As members of the IGSS community at New Trier High School we have the opportunity to research and act on any subject that interests us in the yearlong “CREATE” project. Myself and two other students had heard about what happened in Winnetka two years ago and it intrigued us. We decided to focus on uncovering what had happened and who was involved. Two of us had written our CREATE essays on issues of urban planning and development, so an issue of local politics and housing seemed like a natural step to take. While we dug into the issue, interviewing trustee members and members of the community, we discovered that Winnetka, while undoubtedly being a close knit community, has underlying tension and political negligence regarding the issue of affordable housing.
Due to technical error, we found ourselves needing to retrieve over three gigabytes of footage from Winnetka resident Jennifer McQuet’s home computer. While we were worried that she would point out our amature mistake and the inconvenience that it posed to her, Jen was very calm and logical about the blunder. Jen was the founder of Winnetka is Neighborly, a group dedicated to promoting friendly relations between neighbors and the necessity for affordable housing in Winnetka. Jen McQuet recognized our tight schedule and told us to pick up the footage from her computer whenever it was convenient for us. She went so far as to leave her doors unlocked the next day in case she was at work when I stopped by. Seventeen hours later, I found myself standing in the foyer of her house during my lunch period. Jen had helpfully left her computer on a kitchen counter. I stood in the kitchen for twenty minutes downloading the footage, in disbelief at the immense amount of trust Jennifer put in a stranger. I walked out of her house after those tense minutes, thinking about how Winnetka truly is neighborly.

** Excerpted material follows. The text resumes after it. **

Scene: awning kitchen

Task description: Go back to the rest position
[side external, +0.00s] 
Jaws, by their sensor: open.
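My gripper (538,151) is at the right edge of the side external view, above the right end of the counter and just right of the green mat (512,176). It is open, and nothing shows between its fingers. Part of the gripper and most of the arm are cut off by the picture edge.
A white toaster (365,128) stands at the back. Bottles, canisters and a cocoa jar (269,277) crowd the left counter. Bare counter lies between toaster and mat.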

In total, we interviewed seven people, and in every home we entered for interviews, each room was spotlessly clean and tastefully organized. Art hung on every wall, and decorative chairs guarded the entrance to every room. Everyone was incontestably polite, and let us fiddle with their blinds and lamps to capture the perfect balance of light. Every interviewee was well spoken and extremely helpful. With a camera focused on their faces, they gave well-thought, educated answers. Much was different among the forums of the Winnetka Patch. With no face or identity, people are much more disposed to doll out vicious critiques of their neighbors, often descending into full out flame wars. With some preliminary research we discovered how charged the topic really was. Our interviews with Gail Schechter, executive director of Open Communities, and Jennifer McQuet confirmed our notion.
Winnetka has low political involvement, which allows the most vocal and active citizens to guide the village’s agenda. The affordable housing debate was a prime example of this phenomenon. To the uninformed, Affordable housing was an alarming proposition, bringing up images of the projects in Chicago. This intrinsic fear of affordable housing itself made it possible for groups to scare Winnetka citizens with lies about the plan, bringing up massive tax increases and the post-office site which were never even discussed. Had the Winnetka populace been educated on the actual affordable housing plan, a real discourse could have occurred, debating ideas instead of fallacies. The discrepancies between fact and fiction prevented the plan from being seriously considered, and instead, through public misconception, let it fizzle out and die.